• [Direction]: For the copy, please give all of the data again exactly and leave the pictures out.
★ ★ ★ ★ ★ ★ ★
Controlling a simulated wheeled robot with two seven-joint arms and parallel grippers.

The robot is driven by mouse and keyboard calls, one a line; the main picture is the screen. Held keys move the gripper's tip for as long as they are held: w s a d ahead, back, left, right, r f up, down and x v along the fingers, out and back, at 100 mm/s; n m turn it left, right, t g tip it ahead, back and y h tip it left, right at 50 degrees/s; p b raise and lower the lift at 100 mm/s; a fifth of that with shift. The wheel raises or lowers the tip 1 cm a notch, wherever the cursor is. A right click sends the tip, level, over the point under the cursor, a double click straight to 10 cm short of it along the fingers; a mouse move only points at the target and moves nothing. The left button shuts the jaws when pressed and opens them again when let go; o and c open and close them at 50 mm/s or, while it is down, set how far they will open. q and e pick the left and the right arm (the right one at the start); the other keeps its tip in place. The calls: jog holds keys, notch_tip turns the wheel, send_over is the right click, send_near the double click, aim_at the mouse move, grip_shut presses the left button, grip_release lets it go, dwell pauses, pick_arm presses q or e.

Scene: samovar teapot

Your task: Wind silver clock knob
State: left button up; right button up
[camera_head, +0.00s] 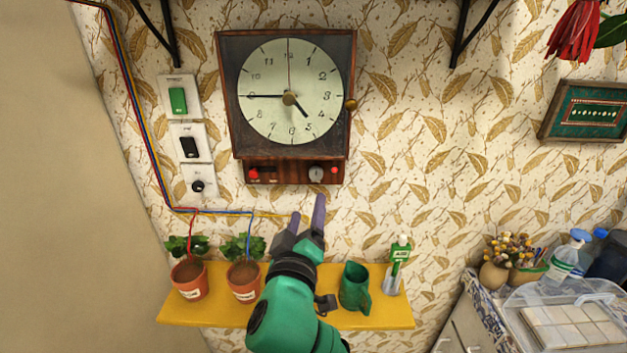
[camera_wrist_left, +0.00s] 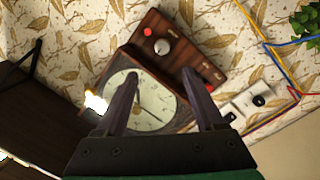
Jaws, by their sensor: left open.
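The wall clock (camera_head: 263,121) has a cream dial in a dark wooden case. The small silver knob (camera_head: 316,174) is on the wooden panel below the dial, between red buttons. A brass knob (camera_head: 350,104) is on the case's right side. My left gripper (camera_head: 308,207) is open and empty, just below the panel in the head view. In the left wrist view the clock appears upside down, and the silver knob (camera_wrist_left: 162,46) shows beyond the gap between the open fingers (camera_wrist_left: 160,72), apart from them. My right gripper is not in view.
Coloured wires (camera_head: 215,212) run along the wall by several switches (camera_head: 178,100).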

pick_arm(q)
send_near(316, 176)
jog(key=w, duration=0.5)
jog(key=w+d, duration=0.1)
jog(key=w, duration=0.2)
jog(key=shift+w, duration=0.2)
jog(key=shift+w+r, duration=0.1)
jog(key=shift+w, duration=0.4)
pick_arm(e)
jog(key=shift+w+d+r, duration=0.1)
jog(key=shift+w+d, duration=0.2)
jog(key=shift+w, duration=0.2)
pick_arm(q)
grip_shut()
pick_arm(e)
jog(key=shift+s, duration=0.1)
★ ★ ★ ★ ★ ★ ★
• [Output below]:
Controlling a simulated wheeled robot with two seven-joint arms and parallel grippers.

The robot is driven by mouse and keyboard calls, one a line; the main picture is the screen. Held keys move the gripper's tip for as long as they are held: w s a d ahead, back, left, right, r f up, down and x v along the fingers, out and back, at 100 mm/s; n m turn it left, right, t g tip it ahead, back and y h tip it left, right at 50 degrees/s; p b raise and lower the lift at 100 mm/s; a fifth of that with shift. The wheel raises or lowers the tip 1 cm a notch, wherever the cursor is. A right click sends the tip, level, over the point under the cursor, a double click straight to 10 cm short of it along the fingers; a mouse move only points at the target and moves nothing. The left button shuts the jaws when pressed and opens them again when let go; o and c open and close them at 50 mm/s or, while it is down, set how far they will open. q and e pick the left and the right arm (the right one at the start); the other keeps its tip in place. The calls: jog holds keys, notch_tip turns the wheel, send_over is the right click, send_near the double click, aim_at the mouse move, grip_shut presses the left button, grip_release lets it go, dwell pauses, pick_arm presses q or e.

Scene: samovar teapot

Your task: Wind silver clock knob
State: left button up; right button up
[camera_head, +0.00s] 
[camera_wrist_left, +0.00s] 
Jaws, by their sensor: left open.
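The wall clock (camera_head: 263,121) has a cream dial in a dark wooden case. The small silver knob (camera_head: 316,174) is on the wooden panel below the dial, between red buttons. A brass knob (camera_head: 350,104) is on the case's right side. My left gripper (camera_head: 308,207) is open and empty, just below the panel in the head view. In the left wrist view the clock appears upside down, and the silver knob (camera_wrist_left: 162,46) shows beyond the gap between the open fingers (camera_wrist_left: 160,72), apart from them. My right gripper is not in view.
Coloured wires (camera_head: 215,212) run along the wall by several switches (camera_head: 178,100).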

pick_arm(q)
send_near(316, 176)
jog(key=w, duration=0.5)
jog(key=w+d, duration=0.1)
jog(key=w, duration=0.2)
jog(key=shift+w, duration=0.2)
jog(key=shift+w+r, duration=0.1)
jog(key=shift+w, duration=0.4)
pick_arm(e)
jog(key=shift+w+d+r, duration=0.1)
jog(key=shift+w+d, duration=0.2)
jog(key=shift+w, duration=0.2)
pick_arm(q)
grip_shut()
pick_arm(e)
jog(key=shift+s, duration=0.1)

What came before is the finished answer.